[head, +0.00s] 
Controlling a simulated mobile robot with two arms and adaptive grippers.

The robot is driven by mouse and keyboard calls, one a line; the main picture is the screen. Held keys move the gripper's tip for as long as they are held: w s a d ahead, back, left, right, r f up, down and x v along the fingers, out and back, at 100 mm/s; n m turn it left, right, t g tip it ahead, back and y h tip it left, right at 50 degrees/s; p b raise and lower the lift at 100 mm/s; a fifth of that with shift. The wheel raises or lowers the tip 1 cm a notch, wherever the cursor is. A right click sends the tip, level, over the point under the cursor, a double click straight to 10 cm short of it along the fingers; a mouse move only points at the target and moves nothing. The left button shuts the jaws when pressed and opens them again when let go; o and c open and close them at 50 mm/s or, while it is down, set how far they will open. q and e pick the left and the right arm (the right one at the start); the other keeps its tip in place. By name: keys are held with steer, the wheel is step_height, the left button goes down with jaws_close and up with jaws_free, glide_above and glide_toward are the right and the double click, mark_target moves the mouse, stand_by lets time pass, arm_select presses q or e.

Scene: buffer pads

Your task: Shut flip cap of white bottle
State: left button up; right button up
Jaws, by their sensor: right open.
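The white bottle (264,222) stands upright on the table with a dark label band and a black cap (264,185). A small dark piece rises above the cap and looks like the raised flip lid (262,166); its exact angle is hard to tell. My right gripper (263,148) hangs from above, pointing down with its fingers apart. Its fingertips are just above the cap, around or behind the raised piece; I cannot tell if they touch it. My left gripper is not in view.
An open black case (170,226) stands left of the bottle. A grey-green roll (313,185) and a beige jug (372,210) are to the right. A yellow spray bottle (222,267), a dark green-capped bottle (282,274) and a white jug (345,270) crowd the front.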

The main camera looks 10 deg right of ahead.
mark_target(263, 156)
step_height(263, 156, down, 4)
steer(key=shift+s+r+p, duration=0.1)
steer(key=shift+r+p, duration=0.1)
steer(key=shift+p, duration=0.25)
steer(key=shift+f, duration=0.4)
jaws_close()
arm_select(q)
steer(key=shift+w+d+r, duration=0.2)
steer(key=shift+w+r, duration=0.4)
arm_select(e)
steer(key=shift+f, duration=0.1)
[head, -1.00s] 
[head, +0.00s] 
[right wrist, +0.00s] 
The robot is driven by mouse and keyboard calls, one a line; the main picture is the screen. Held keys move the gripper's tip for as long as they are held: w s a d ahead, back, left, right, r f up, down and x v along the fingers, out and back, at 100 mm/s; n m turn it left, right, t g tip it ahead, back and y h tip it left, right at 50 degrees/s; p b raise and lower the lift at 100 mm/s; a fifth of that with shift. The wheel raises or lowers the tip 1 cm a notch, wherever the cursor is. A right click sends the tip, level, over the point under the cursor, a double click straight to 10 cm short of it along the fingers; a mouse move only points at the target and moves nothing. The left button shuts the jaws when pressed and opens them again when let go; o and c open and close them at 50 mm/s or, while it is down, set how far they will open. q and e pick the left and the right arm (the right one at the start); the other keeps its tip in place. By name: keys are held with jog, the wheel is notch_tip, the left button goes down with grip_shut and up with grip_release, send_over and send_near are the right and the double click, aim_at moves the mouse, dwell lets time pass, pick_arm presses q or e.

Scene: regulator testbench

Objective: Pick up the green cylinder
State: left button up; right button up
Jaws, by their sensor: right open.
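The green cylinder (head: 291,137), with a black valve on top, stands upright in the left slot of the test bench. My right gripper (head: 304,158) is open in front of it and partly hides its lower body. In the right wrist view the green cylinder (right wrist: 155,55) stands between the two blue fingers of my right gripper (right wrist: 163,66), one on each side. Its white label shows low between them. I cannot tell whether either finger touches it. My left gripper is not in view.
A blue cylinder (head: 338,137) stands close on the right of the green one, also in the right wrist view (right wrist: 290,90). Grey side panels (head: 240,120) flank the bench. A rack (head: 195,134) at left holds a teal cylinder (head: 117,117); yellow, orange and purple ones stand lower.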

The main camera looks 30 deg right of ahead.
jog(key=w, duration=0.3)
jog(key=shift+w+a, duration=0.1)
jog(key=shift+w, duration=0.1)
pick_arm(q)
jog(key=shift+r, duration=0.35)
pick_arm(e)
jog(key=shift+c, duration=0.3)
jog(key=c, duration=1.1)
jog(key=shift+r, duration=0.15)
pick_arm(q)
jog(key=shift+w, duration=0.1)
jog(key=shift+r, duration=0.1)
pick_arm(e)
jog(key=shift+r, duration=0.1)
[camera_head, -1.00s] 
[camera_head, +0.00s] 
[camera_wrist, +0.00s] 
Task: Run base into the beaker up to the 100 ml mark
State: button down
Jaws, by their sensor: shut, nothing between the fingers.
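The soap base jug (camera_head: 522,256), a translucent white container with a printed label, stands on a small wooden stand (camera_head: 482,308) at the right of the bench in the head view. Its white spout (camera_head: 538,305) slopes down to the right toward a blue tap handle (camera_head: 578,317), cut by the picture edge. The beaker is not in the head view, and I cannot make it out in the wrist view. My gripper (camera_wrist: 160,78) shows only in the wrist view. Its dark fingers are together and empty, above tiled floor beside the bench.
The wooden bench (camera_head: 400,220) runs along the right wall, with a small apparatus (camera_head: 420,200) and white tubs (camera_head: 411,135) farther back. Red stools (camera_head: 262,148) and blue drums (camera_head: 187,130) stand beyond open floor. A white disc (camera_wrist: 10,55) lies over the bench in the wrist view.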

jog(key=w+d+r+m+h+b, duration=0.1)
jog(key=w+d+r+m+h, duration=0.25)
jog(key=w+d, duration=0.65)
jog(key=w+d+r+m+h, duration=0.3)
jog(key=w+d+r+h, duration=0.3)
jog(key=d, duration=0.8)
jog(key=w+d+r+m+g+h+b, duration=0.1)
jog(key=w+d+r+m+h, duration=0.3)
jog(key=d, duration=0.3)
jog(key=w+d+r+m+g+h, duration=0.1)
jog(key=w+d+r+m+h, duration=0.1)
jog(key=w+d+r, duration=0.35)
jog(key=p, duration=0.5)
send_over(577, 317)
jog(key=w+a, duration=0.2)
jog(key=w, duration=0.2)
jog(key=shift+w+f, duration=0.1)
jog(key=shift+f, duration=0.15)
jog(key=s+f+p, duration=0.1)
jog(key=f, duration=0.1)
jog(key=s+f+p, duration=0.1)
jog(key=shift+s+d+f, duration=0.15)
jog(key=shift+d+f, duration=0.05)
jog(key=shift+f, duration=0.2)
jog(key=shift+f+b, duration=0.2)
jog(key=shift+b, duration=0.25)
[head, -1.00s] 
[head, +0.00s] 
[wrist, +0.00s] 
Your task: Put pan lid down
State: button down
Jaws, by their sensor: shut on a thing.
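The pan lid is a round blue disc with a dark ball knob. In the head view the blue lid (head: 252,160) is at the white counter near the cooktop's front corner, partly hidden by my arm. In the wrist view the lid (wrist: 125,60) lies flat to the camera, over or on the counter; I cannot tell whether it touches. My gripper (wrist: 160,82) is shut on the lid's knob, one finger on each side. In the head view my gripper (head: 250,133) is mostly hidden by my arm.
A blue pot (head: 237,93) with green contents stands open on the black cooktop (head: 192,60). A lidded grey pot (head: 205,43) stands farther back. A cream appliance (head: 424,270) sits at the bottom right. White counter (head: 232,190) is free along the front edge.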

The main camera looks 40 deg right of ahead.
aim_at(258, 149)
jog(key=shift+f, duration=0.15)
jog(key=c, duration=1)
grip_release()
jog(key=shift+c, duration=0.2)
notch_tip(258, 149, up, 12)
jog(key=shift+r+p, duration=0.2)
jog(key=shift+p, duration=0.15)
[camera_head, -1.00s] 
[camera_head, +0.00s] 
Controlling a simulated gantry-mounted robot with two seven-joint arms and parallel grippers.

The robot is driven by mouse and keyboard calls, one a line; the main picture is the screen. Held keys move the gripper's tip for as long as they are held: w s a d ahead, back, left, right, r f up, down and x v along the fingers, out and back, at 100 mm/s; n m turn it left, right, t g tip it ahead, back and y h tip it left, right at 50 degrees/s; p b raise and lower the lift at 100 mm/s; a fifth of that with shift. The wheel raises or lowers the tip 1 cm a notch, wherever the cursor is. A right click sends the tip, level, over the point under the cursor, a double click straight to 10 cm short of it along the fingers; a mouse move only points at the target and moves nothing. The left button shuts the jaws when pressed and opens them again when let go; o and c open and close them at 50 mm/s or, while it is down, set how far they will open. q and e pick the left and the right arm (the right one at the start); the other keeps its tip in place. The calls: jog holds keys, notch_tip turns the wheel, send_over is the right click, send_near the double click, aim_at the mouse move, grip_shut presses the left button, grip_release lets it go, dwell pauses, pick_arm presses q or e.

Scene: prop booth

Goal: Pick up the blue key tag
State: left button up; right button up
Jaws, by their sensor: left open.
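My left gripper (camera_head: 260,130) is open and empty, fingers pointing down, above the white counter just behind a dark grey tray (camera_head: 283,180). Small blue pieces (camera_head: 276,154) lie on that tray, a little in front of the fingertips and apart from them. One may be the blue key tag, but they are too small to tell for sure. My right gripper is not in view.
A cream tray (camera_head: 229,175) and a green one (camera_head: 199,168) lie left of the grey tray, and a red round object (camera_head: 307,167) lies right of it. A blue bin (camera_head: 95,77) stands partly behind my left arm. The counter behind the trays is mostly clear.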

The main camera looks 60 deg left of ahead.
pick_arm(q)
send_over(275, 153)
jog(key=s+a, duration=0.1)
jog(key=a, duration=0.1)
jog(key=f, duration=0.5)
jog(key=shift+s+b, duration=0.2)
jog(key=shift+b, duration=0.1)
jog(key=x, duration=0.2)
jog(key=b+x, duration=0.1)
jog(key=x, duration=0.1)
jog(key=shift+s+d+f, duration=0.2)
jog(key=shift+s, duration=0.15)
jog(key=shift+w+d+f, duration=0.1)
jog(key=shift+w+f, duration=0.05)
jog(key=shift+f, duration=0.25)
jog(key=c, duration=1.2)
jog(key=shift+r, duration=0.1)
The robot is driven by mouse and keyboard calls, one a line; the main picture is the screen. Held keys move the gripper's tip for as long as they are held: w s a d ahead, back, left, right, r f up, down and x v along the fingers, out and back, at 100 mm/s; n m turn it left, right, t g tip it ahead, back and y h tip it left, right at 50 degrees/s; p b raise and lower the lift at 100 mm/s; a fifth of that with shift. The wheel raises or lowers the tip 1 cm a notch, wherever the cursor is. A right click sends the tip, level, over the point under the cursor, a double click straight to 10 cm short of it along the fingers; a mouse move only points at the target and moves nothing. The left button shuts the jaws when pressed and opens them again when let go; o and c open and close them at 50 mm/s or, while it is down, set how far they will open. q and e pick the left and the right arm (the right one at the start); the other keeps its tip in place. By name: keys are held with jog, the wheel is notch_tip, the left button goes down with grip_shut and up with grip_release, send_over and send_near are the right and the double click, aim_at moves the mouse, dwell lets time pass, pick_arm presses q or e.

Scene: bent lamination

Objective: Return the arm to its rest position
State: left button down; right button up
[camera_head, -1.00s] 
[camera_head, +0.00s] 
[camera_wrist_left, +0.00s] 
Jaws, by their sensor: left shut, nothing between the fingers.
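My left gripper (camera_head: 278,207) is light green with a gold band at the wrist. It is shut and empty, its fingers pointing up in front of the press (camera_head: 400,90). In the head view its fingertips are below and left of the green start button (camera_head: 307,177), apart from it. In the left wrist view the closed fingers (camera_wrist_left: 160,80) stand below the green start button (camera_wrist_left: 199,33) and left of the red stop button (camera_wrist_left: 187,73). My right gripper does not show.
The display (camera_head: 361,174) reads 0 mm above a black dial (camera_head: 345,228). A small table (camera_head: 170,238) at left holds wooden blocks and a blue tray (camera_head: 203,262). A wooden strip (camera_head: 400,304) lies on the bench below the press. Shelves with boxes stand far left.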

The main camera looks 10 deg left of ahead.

*Task to carry out:*
Go through the material line by line. Show each line that contains the string "Your".

*Answer to the task:*
Your task: Shut flip cap of white bottle
Your task: Put pan lid down

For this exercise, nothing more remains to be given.